* [Stated problem]: Look through the data below. Collect every line where the word "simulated" occurs.

* [Records]:
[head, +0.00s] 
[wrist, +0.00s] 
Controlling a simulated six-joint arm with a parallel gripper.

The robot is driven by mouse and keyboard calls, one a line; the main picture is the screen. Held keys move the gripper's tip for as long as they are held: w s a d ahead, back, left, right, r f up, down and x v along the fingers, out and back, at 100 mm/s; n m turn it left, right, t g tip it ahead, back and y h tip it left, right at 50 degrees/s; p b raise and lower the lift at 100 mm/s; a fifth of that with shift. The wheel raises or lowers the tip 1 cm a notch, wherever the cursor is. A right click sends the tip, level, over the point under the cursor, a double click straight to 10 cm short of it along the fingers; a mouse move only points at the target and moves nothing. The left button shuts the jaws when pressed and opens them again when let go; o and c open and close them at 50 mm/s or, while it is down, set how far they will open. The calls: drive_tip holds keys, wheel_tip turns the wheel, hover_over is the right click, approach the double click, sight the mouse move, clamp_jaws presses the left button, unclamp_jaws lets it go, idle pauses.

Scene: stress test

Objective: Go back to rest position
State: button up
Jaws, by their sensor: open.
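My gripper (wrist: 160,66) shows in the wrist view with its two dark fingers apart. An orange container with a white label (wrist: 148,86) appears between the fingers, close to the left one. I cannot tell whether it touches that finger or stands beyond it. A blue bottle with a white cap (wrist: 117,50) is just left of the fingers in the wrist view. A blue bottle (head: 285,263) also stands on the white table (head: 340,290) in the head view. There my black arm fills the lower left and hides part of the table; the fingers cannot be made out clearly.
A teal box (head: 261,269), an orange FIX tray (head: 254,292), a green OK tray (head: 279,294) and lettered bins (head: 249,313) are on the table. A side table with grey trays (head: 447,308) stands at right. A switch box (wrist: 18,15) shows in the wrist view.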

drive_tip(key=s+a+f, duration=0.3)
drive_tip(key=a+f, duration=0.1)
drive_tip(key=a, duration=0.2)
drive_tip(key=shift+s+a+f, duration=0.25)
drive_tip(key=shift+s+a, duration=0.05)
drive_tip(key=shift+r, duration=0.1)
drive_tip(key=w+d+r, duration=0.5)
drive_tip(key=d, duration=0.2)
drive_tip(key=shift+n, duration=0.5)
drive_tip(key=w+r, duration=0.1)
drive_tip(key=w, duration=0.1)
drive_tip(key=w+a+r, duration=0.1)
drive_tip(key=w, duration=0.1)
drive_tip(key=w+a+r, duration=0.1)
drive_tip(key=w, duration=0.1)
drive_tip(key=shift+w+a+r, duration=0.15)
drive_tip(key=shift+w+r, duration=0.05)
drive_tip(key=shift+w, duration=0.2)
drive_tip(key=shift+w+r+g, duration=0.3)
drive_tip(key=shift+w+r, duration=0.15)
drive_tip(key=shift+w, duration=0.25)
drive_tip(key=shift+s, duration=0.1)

--

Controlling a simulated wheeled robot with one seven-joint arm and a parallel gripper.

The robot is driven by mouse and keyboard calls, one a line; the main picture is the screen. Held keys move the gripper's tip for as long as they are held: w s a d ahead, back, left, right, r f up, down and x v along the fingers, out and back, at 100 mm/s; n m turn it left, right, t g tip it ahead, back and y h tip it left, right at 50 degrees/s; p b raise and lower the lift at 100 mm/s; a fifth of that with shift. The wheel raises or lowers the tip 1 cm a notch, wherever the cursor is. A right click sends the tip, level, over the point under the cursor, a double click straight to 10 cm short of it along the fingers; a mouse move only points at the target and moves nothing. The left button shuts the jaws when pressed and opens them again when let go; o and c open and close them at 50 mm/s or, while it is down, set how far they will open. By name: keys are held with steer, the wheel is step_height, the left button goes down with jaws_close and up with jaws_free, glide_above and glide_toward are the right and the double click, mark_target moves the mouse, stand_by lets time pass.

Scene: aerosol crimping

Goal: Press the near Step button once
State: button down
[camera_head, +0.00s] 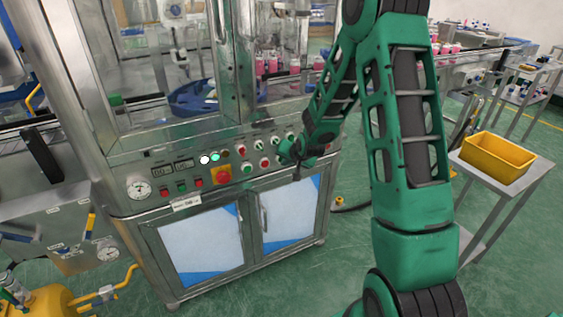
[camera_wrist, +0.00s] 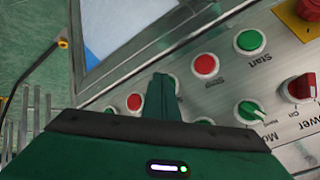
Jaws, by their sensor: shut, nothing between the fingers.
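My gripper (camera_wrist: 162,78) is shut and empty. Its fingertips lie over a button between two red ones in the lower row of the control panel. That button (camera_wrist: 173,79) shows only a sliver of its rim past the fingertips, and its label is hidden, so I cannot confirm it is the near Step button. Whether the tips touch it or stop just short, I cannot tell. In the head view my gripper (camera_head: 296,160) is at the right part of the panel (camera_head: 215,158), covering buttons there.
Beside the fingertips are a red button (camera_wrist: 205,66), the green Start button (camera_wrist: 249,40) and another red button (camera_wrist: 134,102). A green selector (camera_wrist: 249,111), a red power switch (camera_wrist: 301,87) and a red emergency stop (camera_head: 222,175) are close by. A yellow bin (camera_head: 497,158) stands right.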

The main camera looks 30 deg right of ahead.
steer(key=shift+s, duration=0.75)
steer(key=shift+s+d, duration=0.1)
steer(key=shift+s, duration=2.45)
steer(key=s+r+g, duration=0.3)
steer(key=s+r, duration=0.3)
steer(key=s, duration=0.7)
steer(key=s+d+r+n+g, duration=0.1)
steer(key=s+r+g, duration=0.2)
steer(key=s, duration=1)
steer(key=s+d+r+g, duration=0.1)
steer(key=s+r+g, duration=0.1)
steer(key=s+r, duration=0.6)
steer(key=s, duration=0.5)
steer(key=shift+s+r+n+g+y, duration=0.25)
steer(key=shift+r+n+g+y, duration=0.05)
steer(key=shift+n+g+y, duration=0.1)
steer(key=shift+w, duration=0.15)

--

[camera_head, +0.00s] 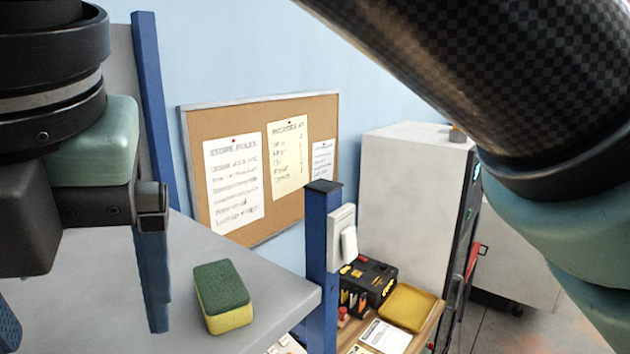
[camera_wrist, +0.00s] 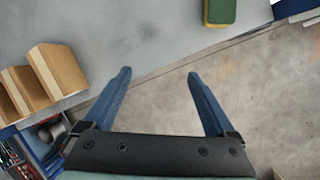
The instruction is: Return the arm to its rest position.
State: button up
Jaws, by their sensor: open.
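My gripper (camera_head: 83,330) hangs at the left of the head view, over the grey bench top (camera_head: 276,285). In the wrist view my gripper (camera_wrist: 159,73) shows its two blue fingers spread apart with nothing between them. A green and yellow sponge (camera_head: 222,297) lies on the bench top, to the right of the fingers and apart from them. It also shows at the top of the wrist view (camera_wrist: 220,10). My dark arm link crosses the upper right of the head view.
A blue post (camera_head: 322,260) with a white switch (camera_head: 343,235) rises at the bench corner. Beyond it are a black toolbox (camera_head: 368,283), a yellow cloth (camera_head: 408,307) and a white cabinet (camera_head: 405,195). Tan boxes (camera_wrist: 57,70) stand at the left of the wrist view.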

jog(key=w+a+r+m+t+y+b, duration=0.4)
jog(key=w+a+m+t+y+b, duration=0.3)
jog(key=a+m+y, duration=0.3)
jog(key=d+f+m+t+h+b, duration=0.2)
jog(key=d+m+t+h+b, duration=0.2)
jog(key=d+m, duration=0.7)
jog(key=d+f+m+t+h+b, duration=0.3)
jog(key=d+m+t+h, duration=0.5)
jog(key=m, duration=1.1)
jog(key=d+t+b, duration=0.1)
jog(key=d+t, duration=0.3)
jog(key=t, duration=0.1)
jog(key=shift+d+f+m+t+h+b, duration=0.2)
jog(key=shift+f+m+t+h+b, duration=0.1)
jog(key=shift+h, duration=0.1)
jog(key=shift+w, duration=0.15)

* [Answer]:
Controlling a simulated six-joint arm with a parallel gripper.
Controlling a simulated wheeled robot with one seven-joint arm and a parallel gripper.

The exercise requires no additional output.